Now, that the researchers have been successful at creating a continuous Bose-Einstein Condensate, they hope to use the laser to create a stable output beam of matter. If they do manage to produce lasers that can not only operate forever but can also produce stable beams, the applications will be limitless.

Of course, the researchers still have some way to go. But their work is both promising and exciting.

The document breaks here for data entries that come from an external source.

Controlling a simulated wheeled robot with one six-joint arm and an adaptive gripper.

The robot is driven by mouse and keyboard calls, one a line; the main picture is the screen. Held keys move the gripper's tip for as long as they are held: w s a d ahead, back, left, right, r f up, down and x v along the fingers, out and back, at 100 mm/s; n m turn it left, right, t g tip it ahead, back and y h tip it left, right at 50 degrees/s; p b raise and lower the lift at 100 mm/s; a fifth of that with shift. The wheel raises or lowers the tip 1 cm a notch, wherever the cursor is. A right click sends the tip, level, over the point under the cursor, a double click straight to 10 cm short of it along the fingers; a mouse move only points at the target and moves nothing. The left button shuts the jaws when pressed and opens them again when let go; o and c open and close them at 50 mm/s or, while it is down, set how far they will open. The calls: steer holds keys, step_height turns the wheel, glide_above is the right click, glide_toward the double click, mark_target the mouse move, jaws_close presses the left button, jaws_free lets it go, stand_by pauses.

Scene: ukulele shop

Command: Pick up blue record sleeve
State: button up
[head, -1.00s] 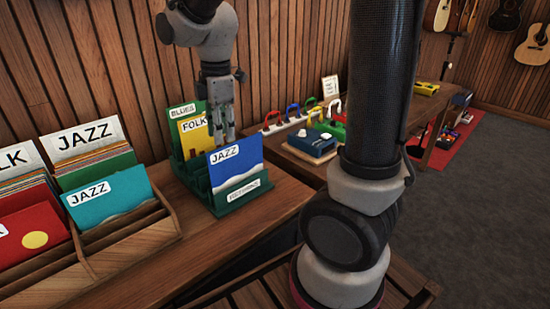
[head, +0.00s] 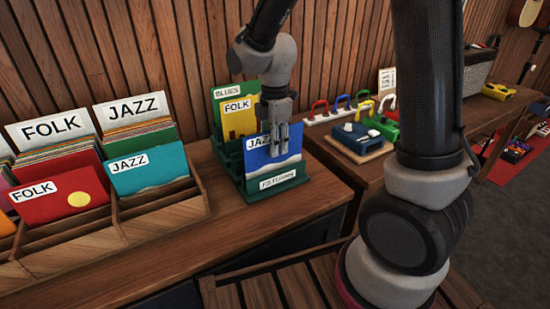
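The blue record sleeve (head: 263,156) has a white "JAZZ" label and a pale wavy band near its bottom. It stands in the front slot of a green rack (head: 301,178) on the wooden counter. My gripper (head: 278,152) points down at the sleeve's upper part, with its fingers in front of the blue face in the head view and covering part of the label. I cannot tell whether the fingers touch or clasp the sleeve. A yellow "FOLK" sleeve (head: 236,120) and a green "BLUES" divider (head: 226,94) stand behind it.
A wooden bin (head: 165,218) with teal "JAZZ" (head: 150,172) and red "FOLK" (head: 55,203) sleeves stands to the left. To the right are a blue device (head: 357,139) on a board and several coloured handles. Bare counter (head: 225,228) lies in front of the rack.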

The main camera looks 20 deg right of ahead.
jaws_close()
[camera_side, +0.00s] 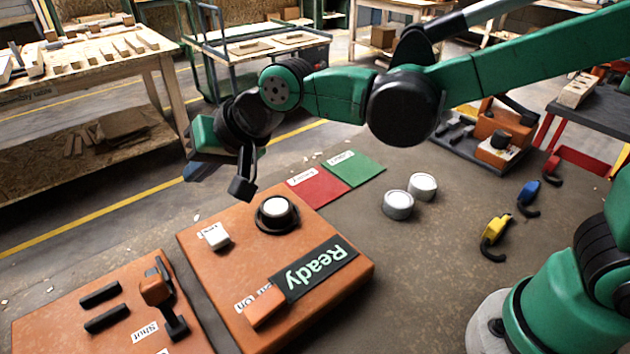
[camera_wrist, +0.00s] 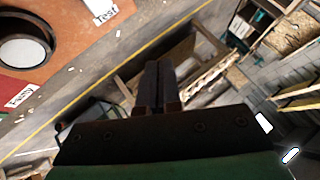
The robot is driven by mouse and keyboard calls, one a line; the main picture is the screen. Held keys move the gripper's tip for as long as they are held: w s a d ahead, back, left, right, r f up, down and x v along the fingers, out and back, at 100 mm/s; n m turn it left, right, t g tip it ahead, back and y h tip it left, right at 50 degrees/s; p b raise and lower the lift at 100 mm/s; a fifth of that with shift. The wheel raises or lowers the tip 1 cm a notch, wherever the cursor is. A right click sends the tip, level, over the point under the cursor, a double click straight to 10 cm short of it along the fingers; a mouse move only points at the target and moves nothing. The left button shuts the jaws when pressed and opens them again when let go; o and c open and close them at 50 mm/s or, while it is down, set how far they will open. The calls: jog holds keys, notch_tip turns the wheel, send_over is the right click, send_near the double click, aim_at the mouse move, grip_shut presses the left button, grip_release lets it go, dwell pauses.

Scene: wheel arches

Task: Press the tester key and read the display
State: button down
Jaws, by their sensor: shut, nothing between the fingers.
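The tester (camera_side: 330,303) is an orange box with a dark display (camera_side: 314,267) that reads "Ready". Its white key (camera_side: 215,236) stands near the left corner, beside a label. A white-topped round piece (camera_side: 276,208) sits in a black ring on the tester; it also shows in the wrist view (camera_wrist: 22,52). In the wrist view, a "Test" label (camera_wrist: 103,12) shows at the top left, and the key itself cannot be made out. My gripper (camera_side: 242,188) is shut and empty, above the tester's far edge, apart from the key. Its fingers are together in the wrist view (camera_wrist: 158,85).
Two white-topped cylinders (camera_side: 398,206) (camera_side: 423,187) stand right of the tester. Red (camera_side: 318,188) and green (camera_side: 355,168) labelled mats lie behind it. An orange panel (camera_side: 60,335) with a lever is at the left. Yellow (camera_side: 494,232) and blue (camera_side: 528,194) hooked items lie right.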

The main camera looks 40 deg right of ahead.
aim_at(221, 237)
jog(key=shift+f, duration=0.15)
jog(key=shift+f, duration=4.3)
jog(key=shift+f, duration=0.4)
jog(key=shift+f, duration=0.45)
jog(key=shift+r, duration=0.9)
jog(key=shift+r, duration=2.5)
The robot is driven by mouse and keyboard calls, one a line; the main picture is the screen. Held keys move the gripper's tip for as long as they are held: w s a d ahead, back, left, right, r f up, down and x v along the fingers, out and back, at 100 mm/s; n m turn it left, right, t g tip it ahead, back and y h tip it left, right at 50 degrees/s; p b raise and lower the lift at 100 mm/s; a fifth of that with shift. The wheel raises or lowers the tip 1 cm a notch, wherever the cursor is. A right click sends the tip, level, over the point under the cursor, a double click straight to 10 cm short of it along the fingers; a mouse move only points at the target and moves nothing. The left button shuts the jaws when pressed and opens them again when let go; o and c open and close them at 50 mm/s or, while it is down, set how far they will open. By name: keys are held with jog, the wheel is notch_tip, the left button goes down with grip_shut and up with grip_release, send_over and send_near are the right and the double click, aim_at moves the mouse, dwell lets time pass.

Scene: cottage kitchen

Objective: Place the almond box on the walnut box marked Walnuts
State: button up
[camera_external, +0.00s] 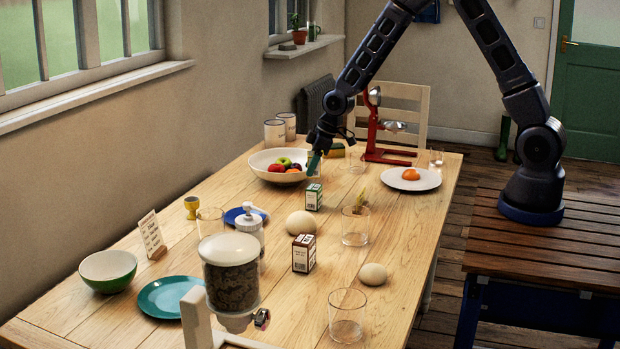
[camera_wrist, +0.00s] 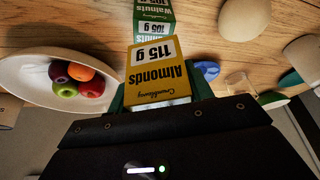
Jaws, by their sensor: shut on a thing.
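The yellow almond box (camera_wrist: 158,70), labelled Almonds 115 g, is between the green fingers of my gripper (camera_wrist: 160,98) in the wrist view. My gripper (camera_external: 314,165) is shut on it. In the external view my gripper hangs above the table beside the fruit bowl, and I cannot make out the held box clearly there. The green and white walnut box (camera_external: 313,197), marked Walnuts, stands upright on the table below and in front of my gripper. It also shows past the almond box in the wrist view (camera_wrist: 152,12), partly hidden by it. The two boxes look apart.
A white fruit bowl (camera_external: 264,170) is close to the left of my gripper. A red juicer (camera_external: 373,140) is behind, right.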

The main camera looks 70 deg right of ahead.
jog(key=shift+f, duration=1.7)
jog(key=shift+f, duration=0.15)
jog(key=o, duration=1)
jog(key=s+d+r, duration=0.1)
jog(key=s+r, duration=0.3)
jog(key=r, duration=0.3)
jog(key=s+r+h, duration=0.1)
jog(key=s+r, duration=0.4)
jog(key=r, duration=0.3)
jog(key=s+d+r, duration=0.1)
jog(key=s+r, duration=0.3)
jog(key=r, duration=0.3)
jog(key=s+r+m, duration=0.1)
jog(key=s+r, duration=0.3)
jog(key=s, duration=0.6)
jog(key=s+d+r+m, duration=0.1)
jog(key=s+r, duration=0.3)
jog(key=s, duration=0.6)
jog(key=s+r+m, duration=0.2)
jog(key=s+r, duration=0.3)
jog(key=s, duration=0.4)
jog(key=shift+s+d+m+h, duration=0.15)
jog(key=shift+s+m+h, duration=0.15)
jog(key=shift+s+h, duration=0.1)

The results of the study were published in the journal Nature.

Abstract:

Bose–Einstein condensates (BECs) are macroscopic coherent matter waves that have revolutionized quantum science and atomic physics. They are important to quantum simulation1 and sensing2,3, for example, underlying atom interferometers in space4 and ambitious tests of Einstein’s equivalence principle5,6. A long-standing constraint for quantum gas devices has been the need to execute cooling stages time-sequentially, restricting these devices to pulsed operation. Here we demonstrate continuous Bose–Einstein condensation by creating a continuous-wave (CW) condensate of strontium atoms that lasts indefinitely. The coherent matter wave is sustained by amplification through Bose-stimulated gain of atoms from a thermal bath. By steadily replenishing this bath while achieving 1,000 times higher phase-space densities than previous works7,8, we maintain the conditions for condensation. Our experiment is the matter wave analogue of a CW optical laser with fully reflective cavity mirrors. This proof-of-principle demonstration provides a new, hitherto missing piece of atom optics, enabling the construction of continuous coherent-matter-wave devices.